Les droits de douane du jour de la libération (scénario 3) entraînent une forte baisse des exportations agroalimentaires de l'Afrique subsaharienne vers les États-Unis, mais ces pertes sont compensées par une augmentation des exportations vers d'autres régions, en particulier la Chine et l'UE. Certains pays d'Afrique subsaharienne confrontés à des droits de douane très élevés (par exemple, 47 % pour Madagascar, 50 % pour le Lesotho) pourraient subir des pertes proportionnellement plus importantes sur le marché américain.

Dans le scénario de guerre commerciale nord-américaine (scénario 4), les exportations des pays d'Afrique subsaharienne vers les États-Unis augmentent car les États-Unis s'approvisionnent davantage en produits agroalimentaires auprès du reste du monde pour compenser la réduction des importations en provenance du Mexique et du Canada. Comme certaines exportations de l'ASS se déplacent vers les États-Unis, les exportations vers d'autres régions diminuent (par exemple, la Chine, l'UE et l'ALC). Mais dans l'ensemble, les exportations de l'ASS augmentent de 0,7 % par rapport aux niveaux de référence.

Impacts sur les exportations de produits de l'ASS

Reflétant les résultats globaux du modèle, les impacts sur les exportations de produits individuels de l'Afrique subsaharienne se situent dans une fourchette étroite, avec de légères augmentations et diminutions (figure 3). Les exportations de café et de thé et les produits transformés enregistrent de légères baisses dans le cadre des scénarios 1 et 3, car les importations américaines diminuent en raison de l'imposition de droits de douane sur les importations en provenance de l'Afrique subsaharienne.
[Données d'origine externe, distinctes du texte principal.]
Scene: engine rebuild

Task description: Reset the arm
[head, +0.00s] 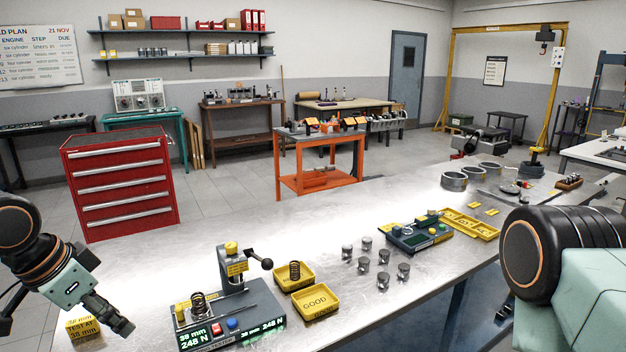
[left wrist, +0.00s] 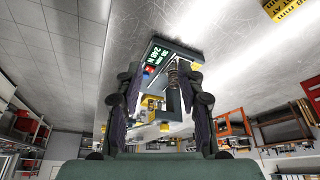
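My left gripper (head: 108,316) hangs at the left front of the steel bench, apart from the spring tester (head: 232,318). In the left wrist view its two dark fingers stand apart (left wrist: 163,95), with nothing between them. Past them the tester shows with a lit display (left wrist: 157,53) and a coil spring (left wrist: 173,75). In the head view the tester's displays read 38 mm and 248 N. My right arm (head: 560,255) fills the lower right; I cannot make out its gripper.
A yellow "TEST AT 38 mm" block (head: 81,328) sits near my left gripper. A yellow tray with a spring (head: 289,277) and a GOOD tray (head: 316,302) are beside the tester. Several small metal cylinders (head: 383,281) stand right of them. A red tool cabinet (head: 120,184) is behind.

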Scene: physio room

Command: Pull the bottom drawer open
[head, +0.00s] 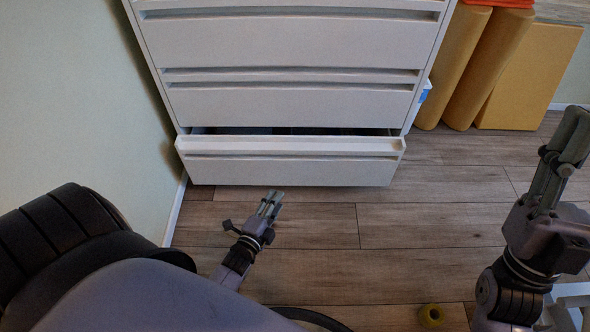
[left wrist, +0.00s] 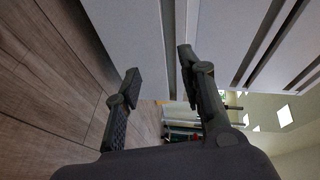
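The bottom drawer (head: 292,170) of the white cabinet stands partly open in the head view. It sticks out past the drawers above, with a dark gap behind its front. My left gripper (head: 271,203) is just in front of the drawer front and holds nothing. In the left wrist view its two fingers (left wrist: 158,72) are spread apart, with pale cabinet faces (left wrist: 233,30) beyond them. Whether a fingertip touches the drawer is unclear. My right gripper (head: 566,142) is raised at the right, away from the cabinet; its fingers are seen side-on, so their opening is unclear.
The closed upper drawers (head: 290,104) rise above. A pale wall (head: 75,90) runs close along the cabinet's left side. Yellow foam blocks (head: 526,77) stand to its right.

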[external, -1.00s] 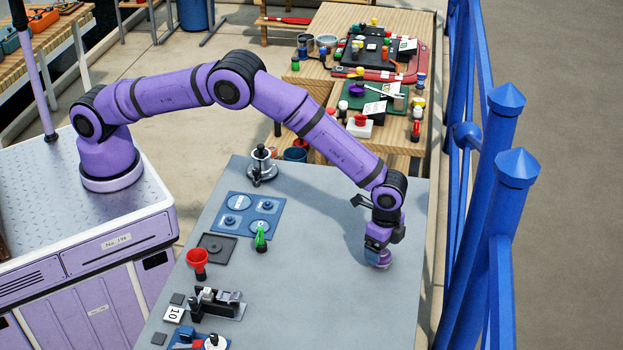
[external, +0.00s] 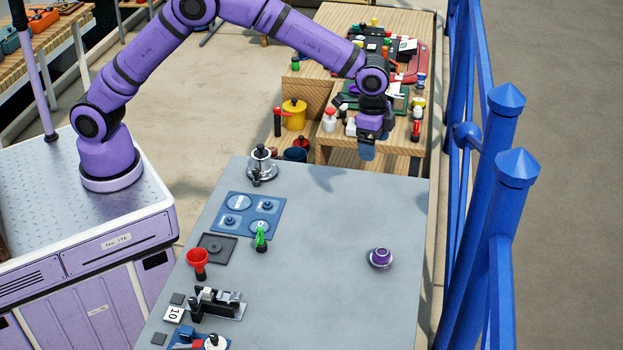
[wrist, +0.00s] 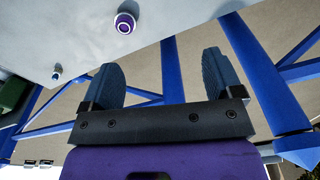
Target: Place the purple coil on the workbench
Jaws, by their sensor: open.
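The purple coil (external: 380,256) rests on the bare right part of the grey workbench (external: 330,215). It is a small round purple piece with a pale ring, and nothing touches it. It also shows near the top of the wrist view (wrist: 125,23). My gripper (external: 367,152) is raised above the far edge of the workbench, well away from the coil. In the wrist view its two blue fingers (wrist: 162,75) are spread wide with nothing between them.
On the workbench's left stand a blue plate with round fittings (external: 248,215), a green piece (external: 260,238), a red funnel-like cup (external: 198,262) and a black fixture (external: 215,302). A cluttered wooden table (external: 400,150) stands behind. A blue railing (external: 480,230) runs along the right.

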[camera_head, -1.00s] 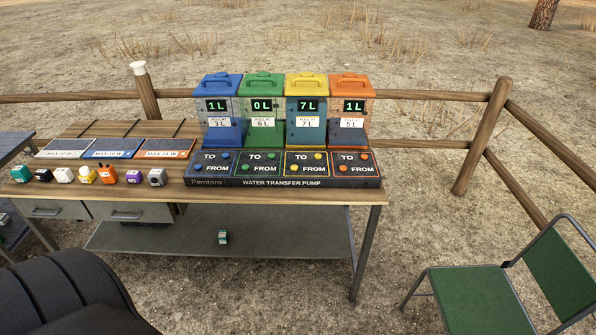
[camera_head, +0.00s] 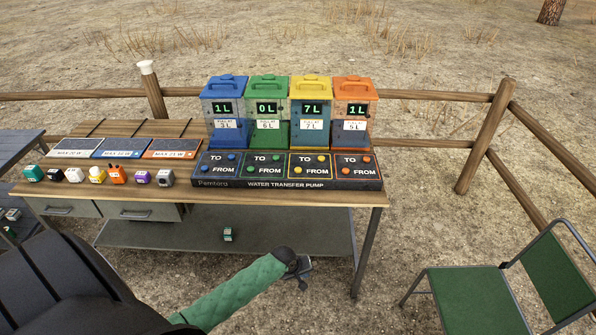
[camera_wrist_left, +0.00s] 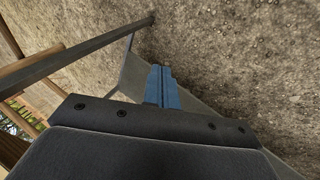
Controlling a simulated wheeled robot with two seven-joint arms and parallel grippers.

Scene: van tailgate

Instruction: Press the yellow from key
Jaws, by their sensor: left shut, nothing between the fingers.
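The yellow FROM key (camera_head: 303,170) is a small round button on the black water transfer pump panel (camera_head: 288,184), left of the word FROM. The yellow TO key (camera_head: 321,158) is above and right of it. Behind stands the yellow tank (camera_head: 311,88), whose display reads 7 L. My left gripper (camera_head: 303,277) is shut and empty in front of the table edge, below the panel and clear of the keys. Its blue fingertips (camera_wrist_left: 161,78) show closed together in the left wrist view, over the ground. My right gripper is not in view.
Blue (camera_head: 221,88), green (camera_head: 268,88) and orange (camera_head: 354,88) tanks flank the yellow one. Several small coloured blocks line the table's left front. A table leg (camera_head: 367,250) and a green chair (camera_head: 480,297) are at the right. A lower shelf (camera_head: 170,235) lies under the table.
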Dans l'ensemble, les pertes d'exportation sont compensées par des augmentations ailleurs, comme les exportations de laine de l'Afrique australe vers la Chine.

Figure 3

Importations de l'ASS

Du côté des importations, le tableau est plus mitigé : les importations agroalimentaires de l'Afrique subsaharienne en provenance des États-Unis diminuent dans tous les scénarios sauf un (scénario 4, droits de douane de 25 % sur le Canada et le Mexique) en raison des effets des termes de l'échange.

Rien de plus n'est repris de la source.